Borong, Vox NTT– Syok, sedih, duka, piluh. Hanya itu kata yang mampu diucap oleh tiga guru di Golo Karot, Kecamatan Borong, Kabupaten Manggarai Timur (Matim), Provinsi NTT terkait keputusan Kepala Dinas Pendidikan dan Kebudayaan (PK) Matim, Frederika Soch.
Mereka adalah Doni, Rima, dan Randi (bukan nama sebenarnya). Selama ini mereka mengajar di sebuah sekolah negeri dan swasta yang ada di Kecamatan Borong, Matim.
Kepada VoxNtt.com, Kamis (31/01/2019), mereka sengaja merahasiakan nama, lantaran takut dengan Kadis Frederica, yang katanya sangat kejam.
Ketiganya mengeluh karena tidak masuk dalam daftar peserta insentif pendidik/guru tahun ajaran 2019 yang ditempelkan pada papan pengumuman yang ada di depan kantor dinas yang berlokasi di Lehong itu.
Menurut mereka, Kadis Frederica memperlakukan mereka secara tidak adil. Kadis dinilai seolah tak punya hati, lantaran pengabdian mereka tak lagi dihargai.
Padahal kata Doni, dirinya sudah mengajar lima tahun. Apalagi Randi, sejak tahun 2011 ia sudah mengabdi menjadi guru SMP di Borong.

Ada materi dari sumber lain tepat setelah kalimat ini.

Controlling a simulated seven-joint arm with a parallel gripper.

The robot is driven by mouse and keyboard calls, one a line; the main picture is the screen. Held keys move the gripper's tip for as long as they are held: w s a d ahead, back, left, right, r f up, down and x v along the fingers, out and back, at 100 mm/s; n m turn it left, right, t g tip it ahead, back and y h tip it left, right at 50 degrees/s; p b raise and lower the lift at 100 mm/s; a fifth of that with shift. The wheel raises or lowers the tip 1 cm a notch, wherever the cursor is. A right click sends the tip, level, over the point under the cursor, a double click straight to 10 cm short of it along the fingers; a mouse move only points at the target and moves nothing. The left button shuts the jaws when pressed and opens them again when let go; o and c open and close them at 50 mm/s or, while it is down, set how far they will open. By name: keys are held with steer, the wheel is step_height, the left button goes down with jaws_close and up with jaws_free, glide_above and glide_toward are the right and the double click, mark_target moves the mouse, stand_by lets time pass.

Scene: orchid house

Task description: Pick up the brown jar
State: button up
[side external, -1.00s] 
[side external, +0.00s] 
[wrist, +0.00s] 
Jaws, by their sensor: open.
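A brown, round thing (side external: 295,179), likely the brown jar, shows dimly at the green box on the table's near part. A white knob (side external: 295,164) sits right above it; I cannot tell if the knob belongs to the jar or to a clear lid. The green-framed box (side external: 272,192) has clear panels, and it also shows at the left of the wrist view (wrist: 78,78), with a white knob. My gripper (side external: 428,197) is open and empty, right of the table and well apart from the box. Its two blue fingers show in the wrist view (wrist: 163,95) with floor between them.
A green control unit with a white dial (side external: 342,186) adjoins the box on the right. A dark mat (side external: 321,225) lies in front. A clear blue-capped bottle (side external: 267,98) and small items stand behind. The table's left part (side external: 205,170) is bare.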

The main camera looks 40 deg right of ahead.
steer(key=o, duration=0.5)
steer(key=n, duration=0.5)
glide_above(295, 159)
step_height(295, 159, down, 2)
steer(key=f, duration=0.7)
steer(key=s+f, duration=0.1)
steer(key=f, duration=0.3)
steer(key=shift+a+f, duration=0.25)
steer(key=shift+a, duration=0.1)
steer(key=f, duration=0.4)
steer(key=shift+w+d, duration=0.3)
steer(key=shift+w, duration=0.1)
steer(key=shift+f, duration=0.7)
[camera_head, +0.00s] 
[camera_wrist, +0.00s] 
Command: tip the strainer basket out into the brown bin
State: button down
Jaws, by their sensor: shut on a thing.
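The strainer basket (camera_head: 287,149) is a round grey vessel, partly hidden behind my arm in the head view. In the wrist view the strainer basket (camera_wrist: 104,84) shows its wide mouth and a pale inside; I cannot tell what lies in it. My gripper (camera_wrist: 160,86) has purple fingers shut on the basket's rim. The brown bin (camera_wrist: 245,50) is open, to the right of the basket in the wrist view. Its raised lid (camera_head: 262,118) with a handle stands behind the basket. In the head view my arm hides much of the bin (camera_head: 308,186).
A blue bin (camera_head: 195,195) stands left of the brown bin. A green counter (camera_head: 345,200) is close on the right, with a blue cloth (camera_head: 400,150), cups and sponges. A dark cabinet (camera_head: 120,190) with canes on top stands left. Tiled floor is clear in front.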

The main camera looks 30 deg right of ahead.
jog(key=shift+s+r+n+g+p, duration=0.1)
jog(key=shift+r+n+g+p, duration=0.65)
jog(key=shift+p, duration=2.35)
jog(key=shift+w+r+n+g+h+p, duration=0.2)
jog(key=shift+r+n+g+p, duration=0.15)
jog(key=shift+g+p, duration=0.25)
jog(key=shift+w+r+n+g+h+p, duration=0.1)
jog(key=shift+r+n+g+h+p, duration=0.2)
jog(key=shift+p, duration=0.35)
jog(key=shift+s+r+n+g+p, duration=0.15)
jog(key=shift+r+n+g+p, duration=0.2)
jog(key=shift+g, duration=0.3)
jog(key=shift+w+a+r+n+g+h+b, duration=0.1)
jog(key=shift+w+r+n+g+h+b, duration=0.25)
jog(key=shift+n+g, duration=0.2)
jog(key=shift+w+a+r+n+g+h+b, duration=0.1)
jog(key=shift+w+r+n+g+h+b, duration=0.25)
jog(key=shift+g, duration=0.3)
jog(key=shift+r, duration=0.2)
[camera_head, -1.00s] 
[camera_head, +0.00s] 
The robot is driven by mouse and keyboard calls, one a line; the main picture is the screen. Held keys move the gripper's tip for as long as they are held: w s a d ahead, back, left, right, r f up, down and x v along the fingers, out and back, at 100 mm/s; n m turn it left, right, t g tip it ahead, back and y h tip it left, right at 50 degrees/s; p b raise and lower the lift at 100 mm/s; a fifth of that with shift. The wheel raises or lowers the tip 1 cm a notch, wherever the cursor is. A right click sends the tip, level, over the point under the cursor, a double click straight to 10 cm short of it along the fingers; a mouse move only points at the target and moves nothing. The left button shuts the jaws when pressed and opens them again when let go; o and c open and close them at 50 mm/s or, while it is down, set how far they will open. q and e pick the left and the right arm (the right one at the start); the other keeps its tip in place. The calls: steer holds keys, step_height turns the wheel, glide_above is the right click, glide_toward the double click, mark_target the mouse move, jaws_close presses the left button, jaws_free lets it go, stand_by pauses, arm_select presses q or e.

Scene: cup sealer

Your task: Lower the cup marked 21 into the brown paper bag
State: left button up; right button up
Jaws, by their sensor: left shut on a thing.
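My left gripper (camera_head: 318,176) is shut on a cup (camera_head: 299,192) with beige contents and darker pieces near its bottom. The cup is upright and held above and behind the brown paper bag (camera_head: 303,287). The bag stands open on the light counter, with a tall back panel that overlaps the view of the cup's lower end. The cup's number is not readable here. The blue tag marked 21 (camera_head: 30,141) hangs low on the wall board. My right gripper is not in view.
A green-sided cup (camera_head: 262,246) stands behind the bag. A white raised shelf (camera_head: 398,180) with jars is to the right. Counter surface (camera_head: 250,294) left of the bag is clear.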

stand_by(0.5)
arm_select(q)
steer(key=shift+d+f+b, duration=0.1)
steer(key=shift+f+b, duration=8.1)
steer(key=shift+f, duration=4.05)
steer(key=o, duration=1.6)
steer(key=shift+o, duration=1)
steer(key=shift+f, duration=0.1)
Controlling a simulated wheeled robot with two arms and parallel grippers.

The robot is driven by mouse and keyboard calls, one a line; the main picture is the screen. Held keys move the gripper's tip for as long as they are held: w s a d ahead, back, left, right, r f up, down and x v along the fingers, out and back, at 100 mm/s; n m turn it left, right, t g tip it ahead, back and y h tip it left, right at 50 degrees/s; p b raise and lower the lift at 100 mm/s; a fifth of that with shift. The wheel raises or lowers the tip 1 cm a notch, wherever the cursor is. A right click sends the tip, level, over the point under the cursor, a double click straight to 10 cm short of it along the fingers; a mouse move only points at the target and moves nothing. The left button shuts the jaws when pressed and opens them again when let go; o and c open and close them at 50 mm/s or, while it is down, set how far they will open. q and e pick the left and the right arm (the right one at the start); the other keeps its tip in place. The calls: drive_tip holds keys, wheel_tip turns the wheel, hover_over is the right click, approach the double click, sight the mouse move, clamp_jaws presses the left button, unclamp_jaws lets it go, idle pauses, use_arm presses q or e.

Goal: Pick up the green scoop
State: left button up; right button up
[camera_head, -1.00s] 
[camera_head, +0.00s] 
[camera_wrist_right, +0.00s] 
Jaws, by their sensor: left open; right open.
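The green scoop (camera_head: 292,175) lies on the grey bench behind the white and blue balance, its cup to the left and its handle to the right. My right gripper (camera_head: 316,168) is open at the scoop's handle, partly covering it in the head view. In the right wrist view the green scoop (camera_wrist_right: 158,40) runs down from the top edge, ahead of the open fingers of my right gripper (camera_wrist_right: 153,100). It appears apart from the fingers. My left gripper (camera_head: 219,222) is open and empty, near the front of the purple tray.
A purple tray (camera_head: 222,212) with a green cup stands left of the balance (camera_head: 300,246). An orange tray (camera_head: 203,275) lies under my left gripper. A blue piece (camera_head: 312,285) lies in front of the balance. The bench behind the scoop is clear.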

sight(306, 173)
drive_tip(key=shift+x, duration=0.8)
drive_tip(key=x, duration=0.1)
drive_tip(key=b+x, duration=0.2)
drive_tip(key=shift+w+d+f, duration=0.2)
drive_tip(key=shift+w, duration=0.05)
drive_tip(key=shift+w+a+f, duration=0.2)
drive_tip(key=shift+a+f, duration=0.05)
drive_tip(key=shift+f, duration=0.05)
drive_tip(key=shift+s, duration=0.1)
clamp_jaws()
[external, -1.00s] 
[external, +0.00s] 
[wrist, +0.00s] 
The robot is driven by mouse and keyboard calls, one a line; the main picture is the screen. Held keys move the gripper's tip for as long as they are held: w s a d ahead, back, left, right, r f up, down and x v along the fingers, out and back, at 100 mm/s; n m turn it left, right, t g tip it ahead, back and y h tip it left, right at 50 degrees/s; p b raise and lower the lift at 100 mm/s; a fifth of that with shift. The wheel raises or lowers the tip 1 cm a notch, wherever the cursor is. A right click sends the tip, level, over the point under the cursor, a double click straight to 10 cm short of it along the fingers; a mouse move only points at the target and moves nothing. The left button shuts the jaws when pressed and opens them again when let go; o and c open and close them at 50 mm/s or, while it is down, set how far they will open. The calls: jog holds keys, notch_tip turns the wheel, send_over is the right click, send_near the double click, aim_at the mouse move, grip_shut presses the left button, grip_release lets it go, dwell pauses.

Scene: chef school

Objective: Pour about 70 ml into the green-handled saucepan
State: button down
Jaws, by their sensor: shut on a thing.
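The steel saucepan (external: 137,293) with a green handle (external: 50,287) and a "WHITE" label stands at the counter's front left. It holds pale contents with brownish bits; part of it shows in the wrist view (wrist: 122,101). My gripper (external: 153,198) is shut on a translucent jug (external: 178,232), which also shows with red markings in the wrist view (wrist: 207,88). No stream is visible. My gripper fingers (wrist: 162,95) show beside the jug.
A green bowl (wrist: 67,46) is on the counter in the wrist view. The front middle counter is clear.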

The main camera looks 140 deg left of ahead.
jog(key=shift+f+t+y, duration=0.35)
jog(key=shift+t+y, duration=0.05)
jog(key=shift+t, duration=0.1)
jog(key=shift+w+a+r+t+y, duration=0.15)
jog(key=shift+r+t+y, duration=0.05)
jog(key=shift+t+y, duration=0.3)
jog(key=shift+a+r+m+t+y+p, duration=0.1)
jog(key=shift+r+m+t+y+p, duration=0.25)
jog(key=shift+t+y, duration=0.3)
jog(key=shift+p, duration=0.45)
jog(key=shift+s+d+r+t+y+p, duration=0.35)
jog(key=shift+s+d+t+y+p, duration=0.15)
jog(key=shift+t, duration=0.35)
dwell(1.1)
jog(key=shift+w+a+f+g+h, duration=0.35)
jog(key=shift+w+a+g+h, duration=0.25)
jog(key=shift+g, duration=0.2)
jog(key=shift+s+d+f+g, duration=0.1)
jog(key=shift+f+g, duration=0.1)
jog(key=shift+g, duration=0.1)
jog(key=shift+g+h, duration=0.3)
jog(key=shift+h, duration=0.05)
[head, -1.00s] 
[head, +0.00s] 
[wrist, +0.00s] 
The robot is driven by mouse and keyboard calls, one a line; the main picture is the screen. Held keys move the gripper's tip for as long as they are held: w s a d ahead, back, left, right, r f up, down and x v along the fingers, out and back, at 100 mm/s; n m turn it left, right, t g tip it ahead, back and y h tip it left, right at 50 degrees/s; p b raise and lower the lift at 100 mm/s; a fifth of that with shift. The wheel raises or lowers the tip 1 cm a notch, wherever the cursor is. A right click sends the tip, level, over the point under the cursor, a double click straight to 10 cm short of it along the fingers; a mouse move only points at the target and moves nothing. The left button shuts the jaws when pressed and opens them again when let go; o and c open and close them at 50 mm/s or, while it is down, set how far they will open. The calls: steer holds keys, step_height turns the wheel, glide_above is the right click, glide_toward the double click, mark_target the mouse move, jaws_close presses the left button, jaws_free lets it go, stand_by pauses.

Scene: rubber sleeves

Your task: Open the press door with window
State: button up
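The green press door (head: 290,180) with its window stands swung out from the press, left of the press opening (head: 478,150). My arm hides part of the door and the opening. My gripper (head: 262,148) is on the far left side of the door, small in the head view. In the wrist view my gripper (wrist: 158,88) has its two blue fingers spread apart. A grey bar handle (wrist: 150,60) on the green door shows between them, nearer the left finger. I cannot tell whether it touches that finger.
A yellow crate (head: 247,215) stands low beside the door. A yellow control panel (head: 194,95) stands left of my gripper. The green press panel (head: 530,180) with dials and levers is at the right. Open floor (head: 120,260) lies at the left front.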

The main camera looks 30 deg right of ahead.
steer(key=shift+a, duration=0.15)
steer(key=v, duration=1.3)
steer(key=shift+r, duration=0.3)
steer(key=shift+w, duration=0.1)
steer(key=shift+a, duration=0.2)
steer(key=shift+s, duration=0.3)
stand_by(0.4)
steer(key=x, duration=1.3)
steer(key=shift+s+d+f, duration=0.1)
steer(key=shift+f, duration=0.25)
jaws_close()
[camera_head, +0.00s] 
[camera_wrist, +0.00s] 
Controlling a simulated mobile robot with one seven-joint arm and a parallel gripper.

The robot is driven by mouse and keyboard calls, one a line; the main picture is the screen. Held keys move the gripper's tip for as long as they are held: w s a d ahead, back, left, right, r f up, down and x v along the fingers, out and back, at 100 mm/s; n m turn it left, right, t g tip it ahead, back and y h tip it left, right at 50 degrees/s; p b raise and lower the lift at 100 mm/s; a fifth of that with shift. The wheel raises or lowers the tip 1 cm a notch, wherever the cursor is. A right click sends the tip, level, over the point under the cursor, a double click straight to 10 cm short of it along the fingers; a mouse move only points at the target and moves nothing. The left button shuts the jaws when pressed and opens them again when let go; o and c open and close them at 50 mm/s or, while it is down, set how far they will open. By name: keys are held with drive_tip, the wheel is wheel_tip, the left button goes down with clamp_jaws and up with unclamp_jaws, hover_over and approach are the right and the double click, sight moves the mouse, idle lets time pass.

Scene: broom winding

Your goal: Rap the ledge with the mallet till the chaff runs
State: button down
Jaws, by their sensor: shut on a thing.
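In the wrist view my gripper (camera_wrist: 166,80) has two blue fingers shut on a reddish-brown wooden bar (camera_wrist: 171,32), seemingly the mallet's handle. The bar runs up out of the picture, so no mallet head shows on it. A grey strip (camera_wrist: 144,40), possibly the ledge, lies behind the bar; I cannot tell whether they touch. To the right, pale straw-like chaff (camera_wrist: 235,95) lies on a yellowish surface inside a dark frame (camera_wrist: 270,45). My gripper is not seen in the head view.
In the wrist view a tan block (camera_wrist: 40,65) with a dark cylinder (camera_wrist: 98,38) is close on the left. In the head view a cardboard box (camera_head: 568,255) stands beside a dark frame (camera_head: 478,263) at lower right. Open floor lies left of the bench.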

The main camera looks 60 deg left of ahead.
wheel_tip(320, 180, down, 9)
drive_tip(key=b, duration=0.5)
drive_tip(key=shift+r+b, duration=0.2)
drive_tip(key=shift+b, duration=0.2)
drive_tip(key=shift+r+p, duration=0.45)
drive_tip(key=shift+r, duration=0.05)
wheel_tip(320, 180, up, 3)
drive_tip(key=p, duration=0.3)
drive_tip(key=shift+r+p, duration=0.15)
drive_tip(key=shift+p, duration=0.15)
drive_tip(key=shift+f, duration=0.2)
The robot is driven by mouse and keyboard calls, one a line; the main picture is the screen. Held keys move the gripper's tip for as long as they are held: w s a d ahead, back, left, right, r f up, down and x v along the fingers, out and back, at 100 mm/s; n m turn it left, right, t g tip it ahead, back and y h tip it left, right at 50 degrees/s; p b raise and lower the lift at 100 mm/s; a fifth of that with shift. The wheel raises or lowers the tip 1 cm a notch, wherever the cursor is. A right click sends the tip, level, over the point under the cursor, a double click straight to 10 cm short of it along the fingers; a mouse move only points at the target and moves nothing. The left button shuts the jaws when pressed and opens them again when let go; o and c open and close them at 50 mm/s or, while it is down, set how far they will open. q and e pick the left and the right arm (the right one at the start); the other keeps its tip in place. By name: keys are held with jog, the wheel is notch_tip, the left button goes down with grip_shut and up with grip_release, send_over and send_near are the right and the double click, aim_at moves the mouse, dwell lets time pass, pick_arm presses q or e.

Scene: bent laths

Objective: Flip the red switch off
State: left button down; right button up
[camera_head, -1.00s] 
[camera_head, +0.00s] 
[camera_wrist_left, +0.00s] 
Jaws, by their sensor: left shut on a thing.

Demikianpun Rima. Doni dan Rima, keduanya mengajar di salah satu sekolah negeri.
Nasib yang sama sebenarnya tidak hanya dialami Doni dan Rima. Masih ada tujuh teman mereka yang mengalami nasib yang sama. Padahal, semuanya sudah lama mengabdi.
“Kami tak punya gaji lagi. Harapan kami pada Bosda, tetapi sekarang kami tak bisa hidup dengan gaji komite yang hanya Rp.350.000 setiap bulan,” keluh Rima sambil menggedong sang buah hati.
Kekecewaan itu tak hanya kepada Kadis Frederika tetapi juga kepada kepala sekolah yang sama sekali tidak membela bawahannya malah mendukung Sang Kadis.
“Kalau tidak mau mengajar, kamu silahkan keluar,” ucap Rima, mengulangi pernyataan pimpinannya itu.
Hal itu diamini Doni. Ia tak menyangka, hal itu terjadi pada ia dan para sahabatnya.
Walau begitu, Doni terlihat lebih banyak diam. Sesekali ia menganggukan kepala. Namun, kesedihan selalu tampak dari wajahnya.
Kepada media ini mereka mengatakan, ingin memperjuangkan nasibnya namun rasa takut seolah mengurungkan niat mereka tuk melawan rezim Frederika Soch.
“Kami hanya menunggu keputusan langsung dari Bapak Bupati, mungkin Bapak Bupati bisa tolong kami,” imbuhnya sembari berharap pada Bupati Andreas Agas.
Mereka kecewa dengan keputusan Ika, demikian Frederika Soch disapa.
“Saya memang kecewa, tetapi yang lebih kecewa lagi para guru yang sudah lama mengabdi lebih dari saya dan tidak masuk dalam daftar guru peneriman insentif itu,” pungkas Doni.
Randi yang dari tadi hanya duduk pun buka suara. Guru di sebuah SMP swasta itu mulanya mengajar di salah satu SMP Negeri. Namun, karena kekurangan guru ia pun pindah sekolah.
Randi mengisahkan, sejak tahun 2011 hingga tahun 2018 ia digaji dari dana Bosda. Namun, pengabdian selama delapan tahun seolah tak dihiraukan oleh kadis. Ia tidak masuk dalam daftar penerima intensif guru tahun 2019.
Kekecewaan hanya berakhir dengan harapan. Tak punya kekuatan untuk melawan. Ia hanya mampu berharap.
“Kami hanya minta tolong Bapak Bupati untuk tinjau kembali keputusan itu, bantu kami,” pintanya.